**Prompt**:
Among the entries below, copy only the span from the line containing "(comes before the" through the line containing "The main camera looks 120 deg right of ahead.". Do so exactly, and skip the pictures.

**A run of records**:

--------------------------------------------------

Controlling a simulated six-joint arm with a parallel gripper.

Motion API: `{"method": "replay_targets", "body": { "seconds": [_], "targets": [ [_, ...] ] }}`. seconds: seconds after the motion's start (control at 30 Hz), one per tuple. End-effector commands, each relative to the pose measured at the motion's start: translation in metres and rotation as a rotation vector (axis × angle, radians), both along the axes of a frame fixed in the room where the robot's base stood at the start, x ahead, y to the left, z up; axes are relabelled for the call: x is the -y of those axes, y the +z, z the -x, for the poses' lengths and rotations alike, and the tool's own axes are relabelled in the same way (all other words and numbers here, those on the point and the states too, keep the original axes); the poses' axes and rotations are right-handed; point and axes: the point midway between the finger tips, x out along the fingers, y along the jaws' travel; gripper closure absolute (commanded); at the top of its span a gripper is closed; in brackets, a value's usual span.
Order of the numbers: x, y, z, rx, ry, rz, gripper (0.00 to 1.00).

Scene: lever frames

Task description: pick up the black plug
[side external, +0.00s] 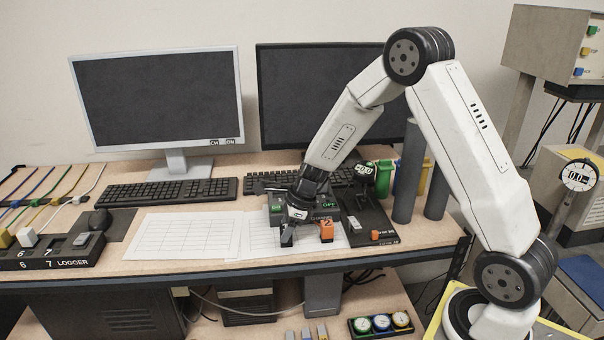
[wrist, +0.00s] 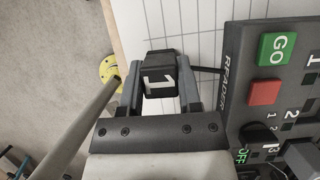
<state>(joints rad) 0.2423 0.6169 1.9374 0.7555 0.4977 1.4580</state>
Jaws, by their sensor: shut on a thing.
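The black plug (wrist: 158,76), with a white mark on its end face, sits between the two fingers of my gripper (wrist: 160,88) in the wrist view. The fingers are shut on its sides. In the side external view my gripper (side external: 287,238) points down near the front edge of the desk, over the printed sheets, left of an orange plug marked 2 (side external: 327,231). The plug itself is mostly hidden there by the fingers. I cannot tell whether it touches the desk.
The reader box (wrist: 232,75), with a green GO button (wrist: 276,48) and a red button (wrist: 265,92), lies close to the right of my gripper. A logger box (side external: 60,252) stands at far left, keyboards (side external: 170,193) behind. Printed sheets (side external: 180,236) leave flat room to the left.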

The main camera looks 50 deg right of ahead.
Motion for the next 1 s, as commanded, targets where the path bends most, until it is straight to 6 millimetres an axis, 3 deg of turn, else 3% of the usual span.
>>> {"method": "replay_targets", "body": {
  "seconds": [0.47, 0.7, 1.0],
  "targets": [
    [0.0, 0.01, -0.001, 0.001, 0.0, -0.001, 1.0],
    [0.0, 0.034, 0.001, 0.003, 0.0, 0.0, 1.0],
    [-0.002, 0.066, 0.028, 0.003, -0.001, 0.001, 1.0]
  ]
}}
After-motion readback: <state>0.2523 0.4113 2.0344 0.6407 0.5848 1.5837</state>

--------------------------------------------------

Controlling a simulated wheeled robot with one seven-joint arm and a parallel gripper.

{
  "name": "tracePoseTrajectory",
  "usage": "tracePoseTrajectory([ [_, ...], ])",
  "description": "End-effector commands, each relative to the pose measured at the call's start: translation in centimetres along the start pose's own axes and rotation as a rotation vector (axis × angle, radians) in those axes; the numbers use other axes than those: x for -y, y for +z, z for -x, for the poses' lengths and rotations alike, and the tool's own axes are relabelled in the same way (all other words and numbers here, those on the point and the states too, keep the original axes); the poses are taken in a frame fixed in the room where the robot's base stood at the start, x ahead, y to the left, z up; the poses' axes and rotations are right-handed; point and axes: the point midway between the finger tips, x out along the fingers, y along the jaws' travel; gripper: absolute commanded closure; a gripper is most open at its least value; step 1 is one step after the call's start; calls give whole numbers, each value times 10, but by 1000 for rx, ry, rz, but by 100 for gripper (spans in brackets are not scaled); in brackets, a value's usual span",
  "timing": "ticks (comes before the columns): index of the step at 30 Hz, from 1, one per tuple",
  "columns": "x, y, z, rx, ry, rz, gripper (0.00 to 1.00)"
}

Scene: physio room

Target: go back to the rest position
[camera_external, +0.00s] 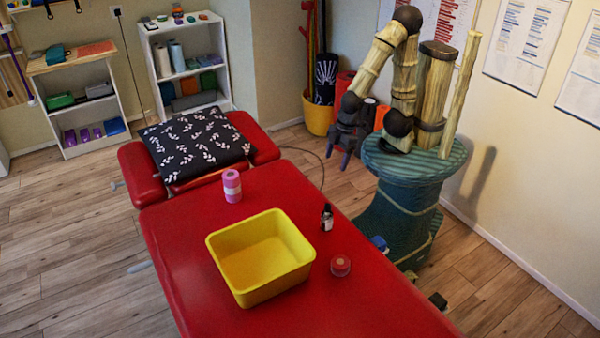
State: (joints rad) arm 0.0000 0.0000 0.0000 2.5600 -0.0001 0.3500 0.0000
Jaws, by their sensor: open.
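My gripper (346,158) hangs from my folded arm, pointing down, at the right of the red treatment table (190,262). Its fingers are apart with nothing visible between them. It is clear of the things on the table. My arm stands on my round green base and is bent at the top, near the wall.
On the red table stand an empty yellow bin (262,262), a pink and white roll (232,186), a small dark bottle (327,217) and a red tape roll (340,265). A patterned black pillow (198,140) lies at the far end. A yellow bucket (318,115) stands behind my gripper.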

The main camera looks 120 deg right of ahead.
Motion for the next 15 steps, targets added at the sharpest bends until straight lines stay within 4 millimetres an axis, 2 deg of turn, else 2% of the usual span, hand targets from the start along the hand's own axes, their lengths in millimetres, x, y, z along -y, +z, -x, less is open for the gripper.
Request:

--------------------------------------------------

**Complete output**:
  "timing": "ticks (comes before the columns): index of the step at 30 Hz, from 1, one per tuple",
  "columns": "x, y, z, rx, ry, rz, gripper (0.00 to 1.00)"
}

Scene: physio room

Target: go back to the rest position
[camera_external, +0.00s] 
State: (joints rad) arm 0.0000 0.0000 0.0000 2.5600 -0.0001 0.3500 0.0000
Jaws, by their sensor: open.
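My gripper (346,158) hangs from my folded arm, pointing down, at the right of the red treatment table (190,262). Its fingers are apart with nothing visible between them. It is clear of the things on the table. My arm stands on my round green base and is bent at the top, near the wall.
On the red table stand an empty yellow bin (262,262), a pink and white roll (232,186), a small dark bottle (327,217) and a red tape roll (340,265). A patterned black pillow (198,140) lies at the far end. A yellow bucket (318,115) stands behind my gripper.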

The main camera looks 120 deg right of ahead.

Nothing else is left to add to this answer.